[PATCH] drm/amdgpu: Fix a redundant kfree

Luben Tuikov luben.tuikov at amd.com
Wed Sep 2 03:47:26 UTC 2020


On 2020-09-01 5:58 p.m., Pan, Xinhui wrote:
> [AMD Official Use Only - Internal Distribution Only]
> 
> 
> 
> The correct thing to do this is to
> _leave the amdgpu_driver_release()_ alone,
> remove "drmm_add_final_kfree()" and qualify
> the WARN_ON() in drm_dev_register() by
> the existence of drm_driver.release() (i.e. non-NULL).
> 
> Re:  this drm driver release callback is more like a release notify. It is called in the beginning of the total release sequence. As you have made drm device a member of adev. So you can not free adev in the driver release callback.
> 

No. The DRM driver release callback is not "more like release notify".
When the kref goes to 0, the release callback is called. The kref
infrastructure has been around in the kernel for about 20 years now.

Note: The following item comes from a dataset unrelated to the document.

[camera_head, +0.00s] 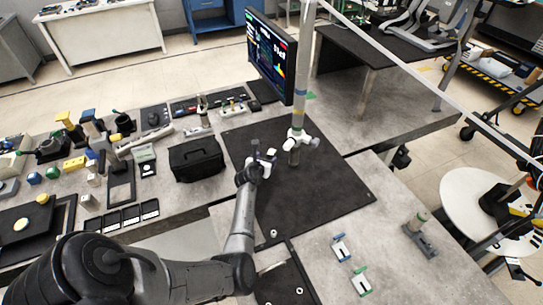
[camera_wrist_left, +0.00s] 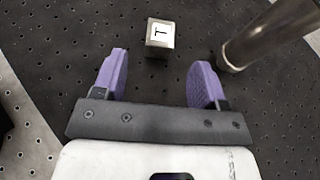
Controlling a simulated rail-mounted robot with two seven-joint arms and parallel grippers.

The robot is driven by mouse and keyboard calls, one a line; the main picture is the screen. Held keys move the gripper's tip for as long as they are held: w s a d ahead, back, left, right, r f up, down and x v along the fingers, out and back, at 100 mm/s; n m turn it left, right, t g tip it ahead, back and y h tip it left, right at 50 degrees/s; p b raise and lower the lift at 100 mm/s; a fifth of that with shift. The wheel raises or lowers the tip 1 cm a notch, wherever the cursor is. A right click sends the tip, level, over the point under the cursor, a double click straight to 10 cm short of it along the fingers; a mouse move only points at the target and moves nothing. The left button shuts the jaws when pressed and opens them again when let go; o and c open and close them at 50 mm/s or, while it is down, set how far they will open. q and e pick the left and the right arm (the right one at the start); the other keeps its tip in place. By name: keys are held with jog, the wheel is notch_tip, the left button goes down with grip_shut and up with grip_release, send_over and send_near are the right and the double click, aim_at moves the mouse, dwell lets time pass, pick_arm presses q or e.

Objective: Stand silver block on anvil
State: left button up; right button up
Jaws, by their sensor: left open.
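A small silver block (camera_wrist_left: 160,38) with a dark T on its pale face sits on the black perforated mat. It lies ahead of my left gripper, between the lines of the two fingers and apart from them. My left gripper (camera_wrist_left: 162,82) is open and empty, with purple fingers. In the head view my left gripper (camera_head: 262,160) is over the black mat, close to the upright post. A metal cylinder (camera_wrist_left: 262,38), part of this post, stands to the right of the block. I cannot tell for sure which thing is the anvil. My right gripper is not in view.
The black mat (camera_head: 310,190) is mostly bare to the right. A black case (camera_head: 196,160) stands left of it, near many small parts. A monitor (camera_head: 270,58) stands behind. Small blue and green clips (camera_head: 342,247) and a grey-based fixture (camera_head: 420,238) are on the right table.

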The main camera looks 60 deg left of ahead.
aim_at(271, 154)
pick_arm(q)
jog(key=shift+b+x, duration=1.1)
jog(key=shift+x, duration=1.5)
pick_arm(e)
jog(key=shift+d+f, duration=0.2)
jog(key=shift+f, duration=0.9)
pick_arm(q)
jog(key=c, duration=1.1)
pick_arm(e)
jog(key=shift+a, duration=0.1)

I don't understand what a "total release sequence" is. Is there
a "partial release sequence"? The stack below shows an example
of a release. It's very simple, when the kref goes to 0,
the DRM driver's callback is called.

> Maybe change the sequence of release,  say, put drm driver release in the end of total release sequence.
> Or still use the final_kfree to free adev and our release callback just do some other cleanup work.

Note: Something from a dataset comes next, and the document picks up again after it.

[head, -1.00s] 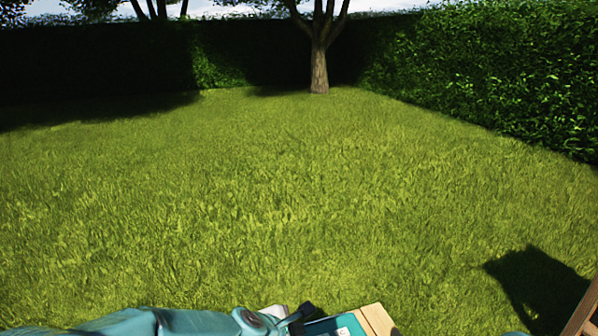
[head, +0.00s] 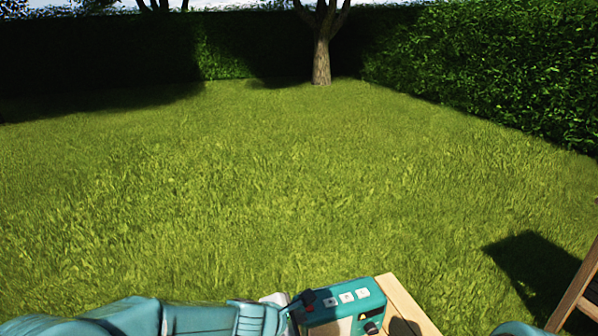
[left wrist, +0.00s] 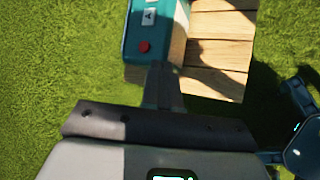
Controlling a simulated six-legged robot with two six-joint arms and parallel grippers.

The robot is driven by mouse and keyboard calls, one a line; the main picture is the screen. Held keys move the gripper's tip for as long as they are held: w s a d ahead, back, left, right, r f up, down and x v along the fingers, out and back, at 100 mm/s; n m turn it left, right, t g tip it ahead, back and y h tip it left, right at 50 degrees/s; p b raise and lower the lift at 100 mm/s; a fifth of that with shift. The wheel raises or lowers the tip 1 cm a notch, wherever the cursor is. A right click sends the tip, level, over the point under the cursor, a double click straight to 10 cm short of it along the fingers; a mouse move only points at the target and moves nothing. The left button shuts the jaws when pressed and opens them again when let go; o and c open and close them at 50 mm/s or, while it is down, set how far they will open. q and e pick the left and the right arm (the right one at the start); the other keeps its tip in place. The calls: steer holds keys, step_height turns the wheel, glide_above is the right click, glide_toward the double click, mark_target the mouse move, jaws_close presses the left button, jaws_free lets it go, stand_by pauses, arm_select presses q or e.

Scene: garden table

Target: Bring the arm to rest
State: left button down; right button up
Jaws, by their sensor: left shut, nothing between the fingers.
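My left arm comes in from the lower left in the head view, and its gripper (head: 290,303) is at the left end of a teal box. In the left wrist view the gripper (left wrist: 164,86) is shut and empty, its fingertips close to the box's red button (left wrist: 145,46). I cannot tell whether they touch the box. The teal box (head: 352,300) has pale labels and a dark knob, and sits on a wooden table (head: 408,308). My right gripper does not show clearly in either view.
The wooden tabletop (left wrist: 222,55) has bare planks beside the box. A wooden frame (head: 575,296) stands at the right edge of the head view. Open lawn (head: 250,190) lies beyond the table, with a tree (head: 321,62) and hedges behind.

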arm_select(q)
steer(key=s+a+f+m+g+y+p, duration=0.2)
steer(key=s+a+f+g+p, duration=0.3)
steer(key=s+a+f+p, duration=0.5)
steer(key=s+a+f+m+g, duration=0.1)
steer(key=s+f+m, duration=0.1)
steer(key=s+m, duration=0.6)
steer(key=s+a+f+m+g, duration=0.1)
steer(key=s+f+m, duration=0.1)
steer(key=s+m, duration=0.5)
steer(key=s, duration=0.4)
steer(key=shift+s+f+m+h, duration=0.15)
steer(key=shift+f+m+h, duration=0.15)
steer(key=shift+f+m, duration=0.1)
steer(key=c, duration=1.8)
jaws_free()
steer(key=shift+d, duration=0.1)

No. "final kfree" is a hack. What we want to use is the implicit
nature of the kref infrastructure. You don't really care to "free",
how and when it happens. You just forget about "free."
It will implicitly take place when the kref transitions from non-zero
to 0. It's implicit.

Another advantage of using DRM driver's "release" callback
on kref going to 0, is that we can do other interesting stuff
just before we free the container structure amdgpu_device.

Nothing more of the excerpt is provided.